**Set exercise:** Write out the records again, exactly, leaving none out.

**Task material:**
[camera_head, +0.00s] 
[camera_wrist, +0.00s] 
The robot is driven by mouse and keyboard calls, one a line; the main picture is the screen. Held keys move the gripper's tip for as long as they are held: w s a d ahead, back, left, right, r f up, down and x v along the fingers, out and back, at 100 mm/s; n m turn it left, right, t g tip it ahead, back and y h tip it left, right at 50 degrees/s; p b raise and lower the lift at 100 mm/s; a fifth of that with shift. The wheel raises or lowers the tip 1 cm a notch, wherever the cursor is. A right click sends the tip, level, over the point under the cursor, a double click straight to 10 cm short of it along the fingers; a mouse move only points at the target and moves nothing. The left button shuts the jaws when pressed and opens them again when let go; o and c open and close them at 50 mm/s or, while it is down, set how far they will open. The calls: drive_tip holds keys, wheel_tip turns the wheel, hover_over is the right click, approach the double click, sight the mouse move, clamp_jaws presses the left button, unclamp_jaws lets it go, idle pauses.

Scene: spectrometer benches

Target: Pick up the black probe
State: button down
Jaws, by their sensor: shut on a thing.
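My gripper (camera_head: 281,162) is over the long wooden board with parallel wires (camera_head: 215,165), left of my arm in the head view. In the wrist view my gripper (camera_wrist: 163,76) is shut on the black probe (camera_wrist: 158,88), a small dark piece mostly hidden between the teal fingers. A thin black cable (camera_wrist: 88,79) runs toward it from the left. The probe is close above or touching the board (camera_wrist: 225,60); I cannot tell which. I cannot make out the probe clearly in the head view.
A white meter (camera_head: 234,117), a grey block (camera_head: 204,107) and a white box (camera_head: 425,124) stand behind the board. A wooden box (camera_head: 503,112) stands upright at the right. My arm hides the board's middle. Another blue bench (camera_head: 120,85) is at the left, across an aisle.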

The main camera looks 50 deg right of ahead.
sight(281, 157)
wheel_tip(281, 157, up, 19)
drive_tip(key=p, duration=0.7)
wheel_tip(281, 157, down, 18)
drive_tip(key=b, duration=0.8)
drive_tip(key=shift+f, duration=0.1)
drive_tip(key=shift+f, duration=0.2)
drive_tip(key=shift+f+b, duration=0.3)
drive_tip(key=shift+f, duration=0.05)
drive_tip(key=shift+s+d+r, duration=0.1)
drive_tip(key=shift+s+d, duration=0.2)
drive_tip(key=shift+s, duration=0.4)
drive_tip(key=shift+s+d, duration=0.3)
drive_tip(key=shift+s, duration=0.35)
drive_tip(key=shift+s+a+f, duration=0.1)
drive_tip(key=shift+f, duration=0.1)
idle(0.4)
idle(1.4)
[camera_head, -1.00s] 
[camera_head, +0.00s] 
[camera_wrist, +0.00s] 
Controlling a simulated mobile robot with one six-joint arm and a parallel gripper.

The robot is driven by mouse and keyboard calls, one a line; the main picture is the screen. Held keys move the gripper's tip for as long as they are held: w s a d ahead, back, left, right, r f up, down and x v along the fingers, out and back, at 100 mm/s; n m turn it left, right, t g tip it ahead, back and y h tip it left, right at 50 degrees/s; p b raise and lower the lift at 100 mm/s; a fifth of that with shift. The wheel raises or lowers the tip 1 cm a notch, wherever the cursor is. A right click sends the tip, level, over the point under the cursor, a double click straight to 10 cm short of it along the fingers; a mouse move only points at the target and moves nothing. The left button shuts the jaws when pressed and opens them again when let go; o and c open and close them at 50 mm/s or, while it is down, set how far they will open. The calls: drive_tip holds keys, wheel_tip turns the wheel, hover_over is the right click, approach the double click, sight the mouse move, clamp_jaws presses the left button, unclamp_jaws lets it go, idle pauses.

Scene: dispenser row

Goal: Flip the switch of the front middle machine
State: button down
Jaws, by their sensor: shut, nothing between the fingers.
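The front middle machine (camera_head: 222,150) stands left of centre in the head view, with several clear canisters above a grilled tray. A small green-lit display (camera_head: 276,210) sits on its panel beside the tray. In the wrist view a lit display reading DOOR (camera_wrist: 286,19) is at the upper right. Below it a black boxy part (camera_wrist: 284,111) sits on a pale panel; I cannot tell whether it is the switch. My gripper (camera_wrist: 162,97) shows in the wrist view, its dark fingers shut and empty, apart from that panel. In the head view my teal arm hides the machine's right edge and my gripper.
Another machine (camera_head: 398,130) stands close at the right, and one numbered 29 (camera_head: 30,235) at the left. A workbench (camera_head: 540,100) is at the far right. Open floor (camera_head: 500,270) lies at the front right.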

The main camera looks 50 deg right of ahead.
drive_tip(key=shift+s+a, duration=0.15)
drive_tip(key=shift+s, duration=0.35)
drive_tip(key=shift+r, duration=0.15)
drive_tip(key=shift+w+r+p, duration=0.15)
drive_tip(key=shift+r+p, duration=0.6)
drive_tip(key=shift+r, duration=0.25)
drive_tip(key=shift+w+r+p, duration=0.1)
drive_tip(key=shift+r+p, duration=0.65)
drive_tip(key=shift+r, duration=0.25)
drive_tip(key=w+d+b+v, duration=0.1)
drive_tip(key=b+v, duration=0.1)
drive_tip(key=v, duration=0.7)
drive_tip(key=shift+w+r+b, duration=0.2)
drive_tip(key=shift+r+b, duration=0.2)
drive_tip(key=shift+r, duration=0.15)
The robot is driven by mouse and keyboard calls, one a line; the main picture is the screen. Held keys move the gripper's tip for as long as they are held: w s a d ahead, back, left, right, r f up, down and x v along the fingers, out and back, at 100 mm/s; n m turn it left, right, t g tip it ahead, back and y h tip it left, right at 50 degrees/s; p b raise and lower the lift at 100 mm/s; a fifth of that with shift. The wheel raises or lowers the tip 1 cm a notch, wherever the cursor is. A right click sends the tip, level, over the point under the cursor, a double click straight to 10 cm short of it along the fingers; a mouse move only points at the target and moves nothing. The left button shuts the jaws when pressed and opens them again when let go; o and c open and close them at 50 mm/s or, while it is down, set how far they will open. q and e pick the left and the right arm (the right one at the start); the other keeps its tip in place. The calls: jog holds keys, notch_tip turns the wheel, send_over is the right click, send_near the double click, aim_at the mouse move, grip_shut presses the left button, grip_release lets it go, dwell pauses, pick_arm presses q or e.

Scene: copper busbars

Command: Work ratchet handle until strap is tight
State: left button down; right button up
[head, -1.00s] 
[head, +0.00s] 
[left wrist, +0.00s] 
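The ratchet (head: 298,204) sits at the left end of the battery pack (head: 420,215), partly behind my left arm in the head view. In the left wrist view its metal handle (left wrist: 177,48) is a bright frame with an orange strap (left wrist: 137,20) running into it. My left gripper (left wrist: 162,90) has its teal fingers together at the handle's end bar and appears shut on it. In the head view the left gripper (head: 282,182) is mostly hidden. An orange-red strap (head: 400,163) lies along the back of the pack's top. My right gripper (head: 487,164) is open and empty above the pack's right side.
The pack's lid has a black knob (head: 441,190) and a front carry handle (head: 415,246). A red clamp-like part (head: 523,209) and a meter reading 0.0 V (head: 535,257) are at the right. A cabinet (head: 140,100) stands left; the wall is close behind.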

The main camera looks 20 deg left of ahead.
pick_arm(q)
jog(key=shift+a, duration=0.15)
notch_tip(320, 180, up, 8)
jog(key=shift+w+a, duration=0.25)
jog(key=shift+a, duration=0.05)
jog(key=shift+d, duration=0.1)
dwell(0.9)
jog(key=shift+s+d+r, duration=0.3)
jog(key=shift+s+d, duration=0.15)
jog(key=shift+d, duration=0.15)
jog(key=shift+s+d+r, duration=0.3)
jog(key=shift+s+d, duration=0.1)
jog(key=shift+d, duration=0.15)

**Answer to the task:**
[camera_head, +0.00s] 
[camera_wrist, +0.00s] 
The robot is driven by mouse and keyboard calls, one a line; the main picture is the screen. Held keys move the gripper's tip for as long as they are held: w s a d ahead, back, left, right, r f up, down and x v along the fingers, out and back, at 100 mm/s; n m turn it left, right, t g tip it ahead, back and y h tip it left, right at 50 degrees/s; p b raise and lower the lift at 100 mm/s; a fifth of that with shift. The wheel raises or lowers the tip 1 cm a notch, wherever the cursor is. A right click sends the tip, level, over the point under the cursor, a double click straight to 10 cm short of it along the fingers; a mouse move only points at the target and moves nothing. The left button shuts the jaws when pressed and opens them again when let go; o and c open and close them at 50 mm/s or, while it is down, set how far they will open. The calls: drive_tip holds keys, wheel_tip turns the wheel, hover_over is the right click, approach the double click, sight the mouse move, clamp_jaws presses the left button, unclamp_jaws lets it go, idle pauses.

Scene: spectrometer benches

Target: Pick up the black probe
State: button down
Jaws, by their sensor: shut on a thing.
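My gripper (camera_head: 281,162) is over the long wooden board with parallel wires (camera_head: 215,165), left of my arm in the head view. In the wrist view my gripper (camera_wrist: 163,76) is shut on the black probe (camera_wrist: 158,88), a small dark piece mostly hidden between the teal fingers. A thin black cable (camera_wrist: 88,79) runs toward it from the left. The probe is close above or touching the board (camera_wrist: 225,60); I cannot tell which. I cannot make out the probe clearly in the head view.
A white meter (camera_head: 234,117), a grey block (camera_head: 204,107) and a white box (camera_head: 425,124) stand behind the board. A wooden box (camera_head: 503,112) stands upright at the right. My arm hides the board's middle. Another blue bench (camera_head: 120,85) is at the left, across an aisle.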

The main camera looks 50 deg right of ahead.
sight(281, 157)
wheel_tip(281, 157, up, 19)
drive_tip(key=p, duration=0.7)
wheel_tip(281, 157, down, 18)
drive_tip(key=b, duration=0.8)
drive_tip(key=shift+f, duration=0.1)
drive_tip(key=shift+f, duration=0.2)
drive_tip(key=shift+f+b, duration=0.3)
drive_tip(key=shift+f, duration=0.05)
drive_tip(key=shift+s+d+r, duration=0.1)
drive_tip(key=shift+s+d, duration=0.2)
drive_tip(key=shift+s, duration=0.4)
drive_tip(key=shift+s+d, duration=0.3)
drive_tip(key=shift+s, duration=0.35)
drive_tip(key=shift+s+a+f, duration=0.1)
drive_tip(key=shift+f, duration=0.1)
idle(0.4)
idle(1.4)
[camera_head, -1.00s] 
[camera_head, +0.00s] 
[camera_wrist, +0.00s] 
Controlling a simulated mobile robot with one six-joint arm and a parallel gripper.

The robot is driven by mouse and keyboard calls, one a line; the main picture is the screen. Held keys move the gripper's tip for as long as they are held: w s a d ahead, back, left, right, r f up, down and x v along the fingers, out and back, at 100 mm/s; n m turn it left, right, t g tip it ahead, back and y h tip it left, right at 50 degrees/s; p b raise and lower the lift at 100 mm/s; a fifth of that with shift. The wheel raises or lowers the tip 1 cm a notch, wherever the cursor is. A right click sends the tip, level, over the point under the cursor, a double click straight to 10 cm short of it along the fingers; a mouse move only points at the target and moves nothing. The left button shuts the jaws when pressed and opens them again when let go; o and c open and close them at 50 mm/s or, while it is down, set how far they will open. The calls: drive_tip holds keys, wheel_tip turns the wheel, hover_over is the right click, approach the double click, sight the mouse move, clamp_jaws presses the left button, unclamp_jaws lets it go, idle pauses.

Scene: dispenser row

Goal: Flip the switch of the front middle machine
State: button down
Jaws, by their sensor: shut, nothing between the fingers.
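The front middle machine (camera_head: 222,150) stands left of centre in the head view, with several clear canisters above a grilled tray. A small green-lit display (camera_head: 276,210) sits on its panel beside the tray. In the wrist view a lit display reading DOOR (camera_wrist: 286,19) is at the upper right. Below it a black boxy part (camera_wrist: 284,111) sits on a pale panel; I cannot tell whether it is the switch. My gripper (camera_wrist: 162,97) shows in the wrist view, its dark fingers shut and empty, apart from that panel. In the head view my teal arm hides the machine's right edge and my gripper.
Another machine (camera_head: 398,130) stands close at the right, and one numbered 29 (camera_head: 30,235) at the left. A workbench (camera_head: 540,100) is at the far right. Open floor (camera_head: 500,270) lies at the front right.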

The main camera looks 50 deg right of ahead.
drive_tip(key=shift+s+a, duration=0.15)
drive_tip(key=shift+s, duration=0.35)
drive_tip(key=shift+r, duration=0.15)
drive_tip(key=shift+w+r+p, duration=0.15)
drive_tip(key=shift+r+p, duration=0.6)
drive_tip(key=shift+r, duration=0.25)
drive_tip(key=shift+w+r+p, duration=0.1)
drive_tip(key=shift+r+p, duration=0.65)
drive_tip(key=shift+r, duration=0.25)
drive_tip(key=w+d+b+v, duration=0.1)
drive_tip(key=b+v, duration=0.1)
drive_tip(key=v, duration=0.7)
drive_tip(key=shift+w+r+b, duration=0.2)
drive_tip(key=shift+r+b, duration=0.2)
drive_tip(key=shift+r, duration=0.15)
The robot is driven by mouse and keyboard calls, one a line; the main picture is the screen. Held keys move the gripper's tip for as long as they are held: w s a d ahead, back, left, right, r f up, down and x v along the fingers, out and back, at 100 mm/s; n m turn it left, right, t g tip it ahead, back and y h tip it left, right at 50 degrees/s; p b raise and lower the lift at 100 mm/s; a fifth of that with shift. The wheel raises or lowers the tip 1 cm a notch, wherever the cursor is. A right click sends the tip, level, over the point under the cursor, a double click straight to 10 cm short of it along the fingers; a mouse move only points at the target and moves nothing. The left button shuts the jaws when pressed and opens them again when let go; o and c open and close them at 50 mm/s or, while it is down, set how far they will open. q and e pick the left and the right arm (the right one at the start); the other keeps its tip in place. The calls: jog holds keys, notch_tip turns the wheel, send_over is the right click, send_near the double click, aim_at the mouse move, grip_shut presses the left button, grip_release lets it go, dwell pauses, pick_arm presses q or e.

Scene: copper busbars

Command: Work ratchet handle until strap is tight
State: left button down; right button up
[head, -1.00s] 
[head, +0.00s] 
[left wrist, +0.00s] 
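The ratchet (head: 298,204) sits at the left end of the battery pack (head: 420,215), partly behind my left arm in the head view. In the left wrist view its metal handle (left wrist: 177,48) is a bright frame with an orange strap (left wrist: 137,20) running into it. My left gripper (left wrist: 162,90) has its teal fingers together at the handle's end bar and appears shut on it. In the head view the left gripper (head: 282,182) is mostly hidden. An orange-red strap (head: 400,163) lies along the back of the pack's top. My right gripper (head: 487,164) is open and empty above the pack's right side.
The pack's lid has a black knob (head: 441,190) and a front carry handle (head: 415,246). A red clamp-like part (head: 523,209) and a meter reading 0.0 V (head: 535,257) are at the right. A cabinet (head: 140,100) stands left; the wall is close behind.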

The main camera looks 20 deg left of ahead.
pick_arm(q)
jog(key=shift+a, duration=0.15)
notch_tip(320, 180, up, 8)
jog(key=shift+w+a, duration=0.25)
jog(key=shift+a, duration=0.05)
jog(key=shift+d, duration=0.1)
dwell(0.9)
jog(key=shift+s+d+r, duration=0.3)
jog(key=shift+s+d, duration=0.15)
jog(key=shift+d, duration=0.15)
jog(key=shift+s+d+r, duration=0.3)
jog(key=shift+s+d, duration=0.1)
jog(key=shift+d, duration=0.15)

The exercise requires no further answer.